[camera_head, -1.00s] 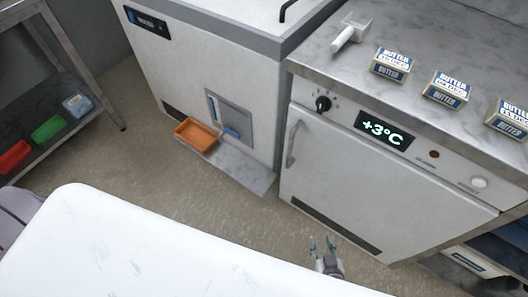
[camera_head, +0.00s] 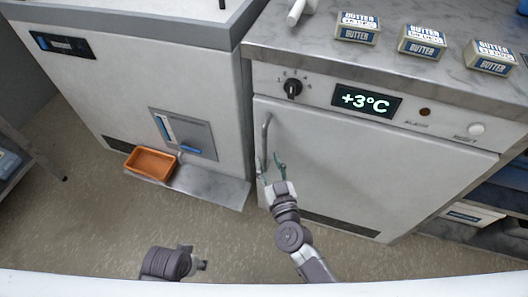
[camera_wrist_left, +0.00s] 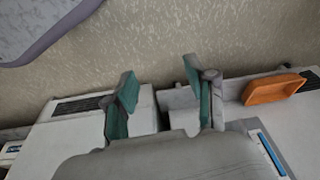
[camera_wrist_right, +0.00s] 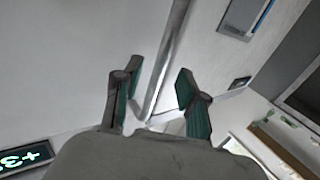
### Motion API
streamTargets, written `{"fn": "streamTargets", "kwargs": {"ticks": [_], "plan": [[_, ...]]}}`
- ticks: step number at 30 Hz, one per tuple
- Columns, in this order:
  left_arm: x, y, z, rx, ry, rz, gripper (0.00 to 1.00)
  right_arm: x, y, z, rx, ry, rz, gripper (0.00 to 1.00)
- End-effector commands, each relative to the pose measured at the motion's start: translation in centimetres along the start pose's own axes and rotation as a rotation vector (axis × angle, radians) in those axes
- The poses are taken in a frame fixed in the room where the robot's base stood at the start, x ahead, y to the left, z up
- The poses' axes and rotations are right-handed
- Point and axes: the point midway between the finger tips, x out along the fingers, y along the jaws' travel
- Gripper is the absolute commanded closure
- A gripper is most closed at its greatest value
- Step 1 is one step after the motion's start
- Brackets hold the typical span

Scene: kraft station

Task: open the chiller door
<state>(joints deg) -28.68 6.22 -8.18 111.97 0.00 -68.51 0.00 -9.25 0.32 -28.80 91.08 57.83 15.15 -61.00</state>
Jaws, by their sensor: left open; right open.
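The chiller door (camera_head: 350,170) is a pale panel below a +3°C display (camera_head: 366,101) and looks shut. Its vertical metal handle (camera_head: 266,138) is near the door's left edge. My right gripper (camera_head: 271,167) is open at the handle's lower end. In the right wrist view the handle (camera_wrist_right: 165,60) runs between the open fingers of the gripper (camera_wrist_right: 155,95); I cannot tell whether they touch it. My left arm shows low in the head view. In the left wrist view my left gripper (camera_wrist_left: 160,95) is open and empty, with floor and cabinet fronts beyond it.
Left of the chiller stands another white cabinet (camera_head: 120,90) with an orange tray (camera_head: 151,162) low at its front. Butter packs (camera_head: 421,41) sit on the marble counter (camera_head: 310,35). The floor (camera_head: 220,235) before the door is clear apart from my arms.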

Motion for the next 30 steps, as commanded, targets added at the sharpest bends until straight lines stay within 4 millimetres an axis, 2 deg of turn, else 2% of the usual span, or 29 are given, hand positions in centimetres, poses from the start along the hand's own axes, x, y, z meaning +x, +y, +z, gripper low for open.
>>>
○ ○ ○ ○ ○
Copy each line of the preceding data that contains the string "centimetres".

- End-effector commands, each relative to the pose measured at the motion's start: translation in centimetres along the start pose's own axes and rotation as a rotation vector (axis × angle, radians) in those axes
Motion for the next 30 steps, as commanded, targets added at the sharpest bends until straight lines stay within 4 millimetres an axis, 2 deg of turn, else 2% of the usual span, or 29 are given, hand positions in centimetres, poses from the start along the hand's own axes, x, y, z meaning +x, +y, +z, gripper low for open.

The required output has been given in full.